Figure 1 Two-phase winding distribution diagram
The commonly used rotor structures are squirrel-cage rotors and non-magnetic cup-shaped rotors. The structure of a squirrel-cage AC servo motor is shown in Figure 2. Its rotor consists of a shaft, a rotor core, and rotor windings. The rotor core is made of stacked silicon steel sheets, each stamped into a toothed and slotted shape, as shown in Figure 3. These sheets are then stacked to press the shaft into the shaft hole. A conductor bar is placed in each slot of the core, and all conductor bars are connected at both ends by two short-circuit rings, which constitutes the rotor windings.
Figure 2. Squirrel-cage rotor AC servo motor
Figure 3 Rotor laminations
2 Control System Design
2.1 System Hardware Design
The PLC controller is the main controller of the system. The servo drive can be easily connected to the PLC control network via its built-in communication module. A ladder diagram program is designed using the S7-300 programming software Step7 and downloaded to the PLC controller, enabling remote control of the servo drive based on the S7-300, thereby achieving motor speed regulation. The computer is used for system configuration, monitoring, and programming. A PPI cable handles communication between the PLC controller and the computer. The PLC controller performs sequential and drive control, transmitting controller commands to the servo drive via a dedicated servo drive line, while also receiving servo drive status and providing real-time feedback. The control program transmits the speed setpoint command information to the PLC controller in control word data format, achieving automatic control of the servo drive. Figure 4 shows the block diagram of the servo motor control system.
Figure 4. Block diagram of servo motor control system
2.2 Control Circuit
The PLC serves as the main controller of this system. The PLC is connected to a servo driver via a special cable; the driver is then connected to a servo motor; the servo motor sends a feedback signal to the PLC through the servo driver, and this feedback signal is connected to the PLC's analog input. This facilitates more precise and faster control. The user program controls the PLC's actions, which in turn trigger the servo driver's response, thereby controlling the motor speed. The encoder is connected to a 24V DC power supply. The servo driver is connected to a 220V AC power supply. The industrial control computer is connected to the PLC via a PPI cable, allowing the user to observe the control system's operation through configuration software. This enables remote control of the motor speed regulation system.
2.3 System Composition
The Siemens S7-300 series PLC features a modular design, allowing for extensive combination and expansion of individual modules. Its system composition includes a power supply module (PS), a central processing unit (CPU), a signal module (SM), and function modules (FM). It connects directly to the programmer (PG), operator panel (OP), and other S7 PLCs via a PPI network interface.
● Load power supply module (PS): Used to connect Siemens S7-300 to a 120/230V AC power supply or a 24/48/60/110V DC power supply.
● Central Processing Unit (CPU): Different CPUs have different performance characteristics and are generally selected based on industrial needs.
● Signal Module (SM): Used for digital and analog input/output.
● Functional Module (FM): Used for high-speed calculation, positioning operations (open-loop and closed-loop positioning), and closed-loop control.
3 System Simulation
In WinCC, a dialog box is set for the speed input value, allowing a 4-digit value to be entered.
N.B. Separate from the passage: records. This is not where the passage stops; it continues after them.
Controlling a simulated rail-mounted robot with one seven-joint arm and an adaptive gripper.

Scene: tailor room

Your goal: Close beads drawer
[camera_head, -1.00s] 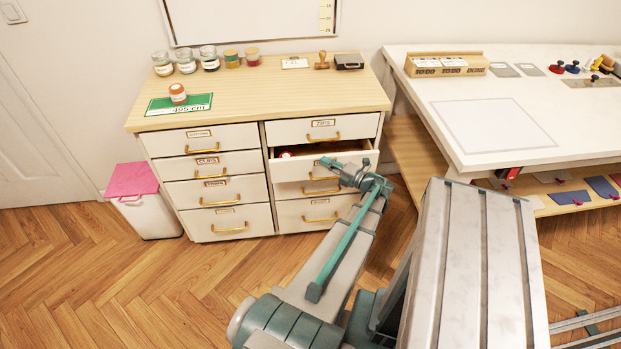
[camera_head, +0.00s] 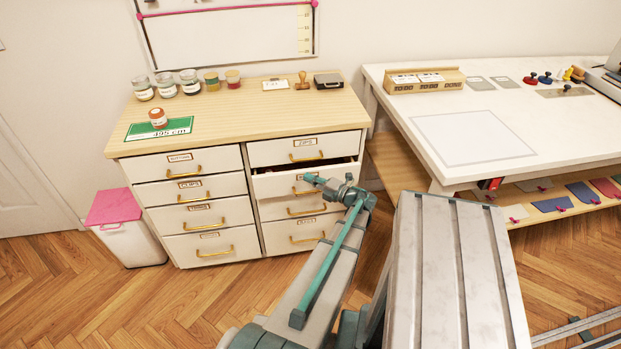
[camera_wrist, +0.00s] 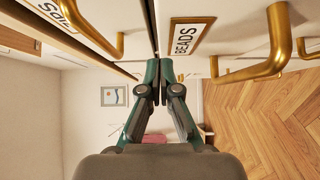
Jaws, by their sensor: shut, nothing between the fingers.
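The beads drawer (camera_head: 277,186) is the second one down in the right column of the white cabinet. It stands slightly open, with a narrow dark gap above its front. In the wrist view its BEADS label (camera_wrist: 190,38) and gold handle (camera_wrist: 262,62) are close. My gripper (camera_head: 318,183) is at the right part of this drawer's front. In the wrist view its fingertips (camera_wrist: 158,85) are together, near the drawer's upper edge. I cannot tell whether they touch it. The drawer's inside is mostly hidden, and my gripper covers part of its front.
The zips drawer (camera_head: 303,148) above is shut, as are the other drawers. Jars (camera_head: 166,84) and a green card (camera_head: 172,128) are on the cabinet top. A white table (camera_head: 400,125) stands right, a pink-lidded bin (camera_head: 108,207) left. Floor in front is partly clear.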

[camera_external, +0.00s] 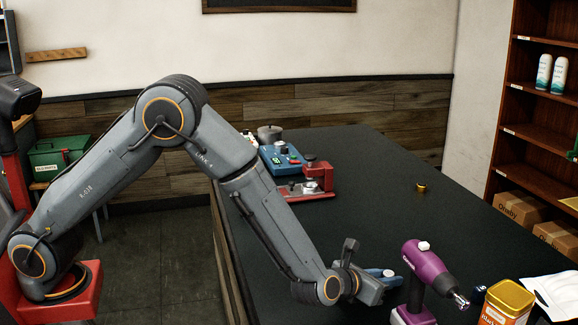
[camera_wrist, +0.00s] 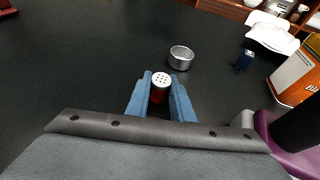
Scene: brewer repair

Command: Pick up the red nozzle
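The red nozzle (camera_wrist: 158,97) stands between the two blue fingers of my gripper (camera_wrist: 161,92) in the wrist view. Its pale round top with several small holes faces up toward the camera. The fingers lie close along both of its sides, and I cannot tell whether they press on it. In the external view my gripper (camera_external: 385,276) is low over the dark table (camera_external: 330,220), near its front edge.
A purple power tool (camera_external: 425,262) stands just right of my gripper. A yellow tin (camera_external: 508,300) and a small dark blue item (camera_wrist: 244,60) are farther right. A metal ring (camera_wrist: 181,57) lies just beyond the nozzle.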

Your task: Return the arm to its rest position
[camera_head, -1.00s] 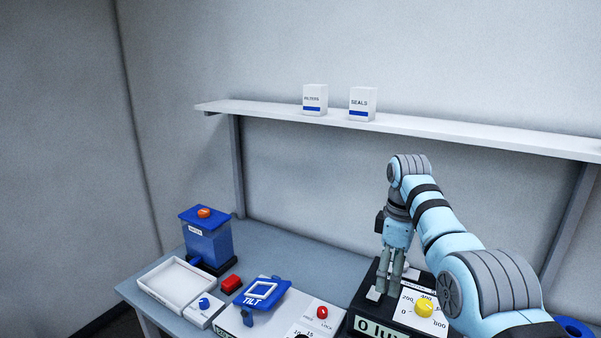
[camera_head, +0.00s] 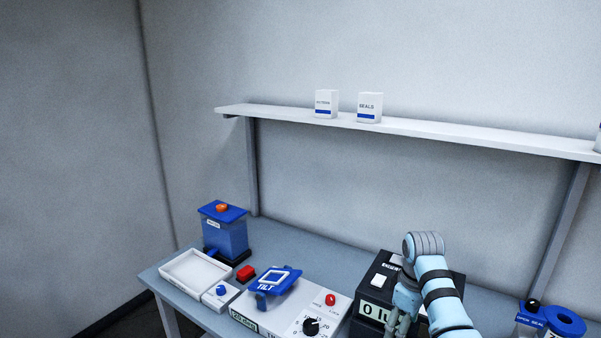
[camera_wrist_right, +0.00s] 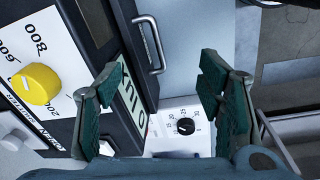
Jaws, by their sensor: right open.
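My right gripper (camera_head: 398,328) is low in front of the black lux box (camera_head: 371,311) in the head view, partly cut off by the bottom edge. In the right wrist view the right gripper (camera_wrist_right: 160,95) is open, its two dark green fingers wide apart with nothing between them. Beyond the fingers are the box's display, a metal handle (camera_wrist_right: 152,45) and a black dial (camera_wrist_right: 185,126) on a white panel. The yellow knob (camera_wrist_right: 36,84) lies left of the fingers. My left gripper is not in view.
Blue-topped items (camera_head: 565,322) are at the right.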

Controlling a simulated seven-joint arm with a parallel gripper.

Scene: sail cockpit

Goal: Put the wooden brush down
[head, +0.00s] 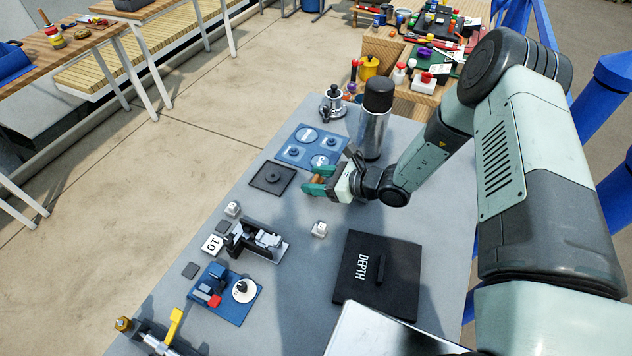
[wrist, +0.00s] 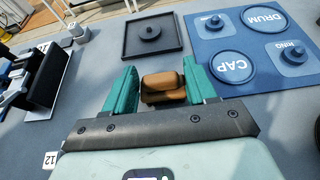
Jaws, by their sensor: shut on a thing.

The data attributes in this dialog box are then set to the corresponding integer variable data in the PLC (e.g., AIW0). The purpose is that after entering a value in the dialog box, the motor should reach the corresponding speed. The PLC outputs an analog signal of 0-10V, corresponding to an integer value of 0-32000; while the servo motor's analog input is 0-10V, corresponding to a speed of 0-6500 RPM. Since these values are theoretical, and the ultimate goal is for the input value to correspond to the speed, the analog signal is only used as an intermediate reference. The key considerations are the input value, the integer value, and the actual speed. Direct testing data is shown in Table 1.
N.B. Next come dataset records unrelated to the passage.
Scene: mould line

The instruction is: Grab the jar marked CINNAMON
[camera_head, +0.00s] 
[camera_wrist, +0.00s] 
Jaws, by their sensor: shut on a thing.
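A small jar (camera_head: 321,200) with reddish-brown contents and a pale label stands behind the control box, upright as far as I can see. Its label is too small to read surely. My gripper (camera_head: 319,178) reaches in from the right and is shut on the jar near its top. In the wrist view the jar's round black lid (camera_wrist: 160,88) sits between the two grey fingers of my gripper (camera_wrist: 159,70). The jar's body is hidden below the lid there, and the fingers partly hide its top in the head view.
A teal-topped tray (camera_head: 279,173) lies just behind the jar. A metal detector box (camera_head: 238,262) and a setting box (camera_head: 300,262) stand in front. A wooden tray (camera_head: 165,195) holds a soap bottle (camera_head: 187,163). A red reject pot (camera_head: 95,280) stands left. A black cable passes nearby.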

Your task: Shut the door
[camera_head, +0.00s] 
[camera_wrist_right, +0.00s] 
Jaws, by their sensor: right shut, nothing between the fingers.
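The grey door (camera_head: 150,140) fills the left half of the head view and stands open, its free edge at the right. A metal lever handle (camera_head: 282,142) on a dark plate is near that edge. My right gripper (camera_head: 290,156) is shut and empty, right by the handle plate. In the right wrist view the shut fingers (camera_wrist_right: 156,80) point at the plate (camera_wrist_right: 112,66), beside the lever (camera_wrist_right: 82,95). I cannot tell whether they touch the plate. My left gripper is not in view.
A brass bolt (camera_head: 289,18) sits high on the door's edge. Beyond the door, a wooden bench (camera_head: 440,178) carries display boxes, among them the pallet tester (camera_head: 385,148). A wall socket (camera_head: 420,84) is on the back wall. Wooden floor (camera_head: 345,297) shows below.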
Table 1 Direct Measured Values
Input value | Integral values | actual speed |
1500 | 1500 | 210 |
2000 | 2000 | 330 |
3000 | 3000 | 600 |
5000 | 5000 | 1048 |
As shown in Table 1, the input value differs significantly from the actual rotational speed. The only solution is to convert the input value into an integer value that corresponds to the actual rotational speed through calculation. However, it is necessary to first find the values corresponding to the highest and lowest rotational speeds. Experiments revealed the corresponding relationship, as shown in Table 2.
Table 2. Measured Values
Integral values | actual speed |
2521 | 450 |
31769 | 6500 |
The analog output of the PLC and the speed output of the servo motor are both linear. Based on the data in Table 2, a system of linear equations can be listed to calculate the relationship between the input value and the integer value.
5. Conclusion
Siemens PLCs boast advantages such as comprehensive functionality, modular programming, simplicity, and reliability. Furthermore, their configuration screens facilitate easy debugging by on-site operators. Configuration software, as a user-customizable platform tool, leverages its excellent communication capabilities and human-machine interface to develop a user-friendly interface on a PC, enabling real-time monitoring and providing system fault alarms and report printing. The S7-300 servo motor speed control system described in this article fully utilizes these features of Siemens PLCs.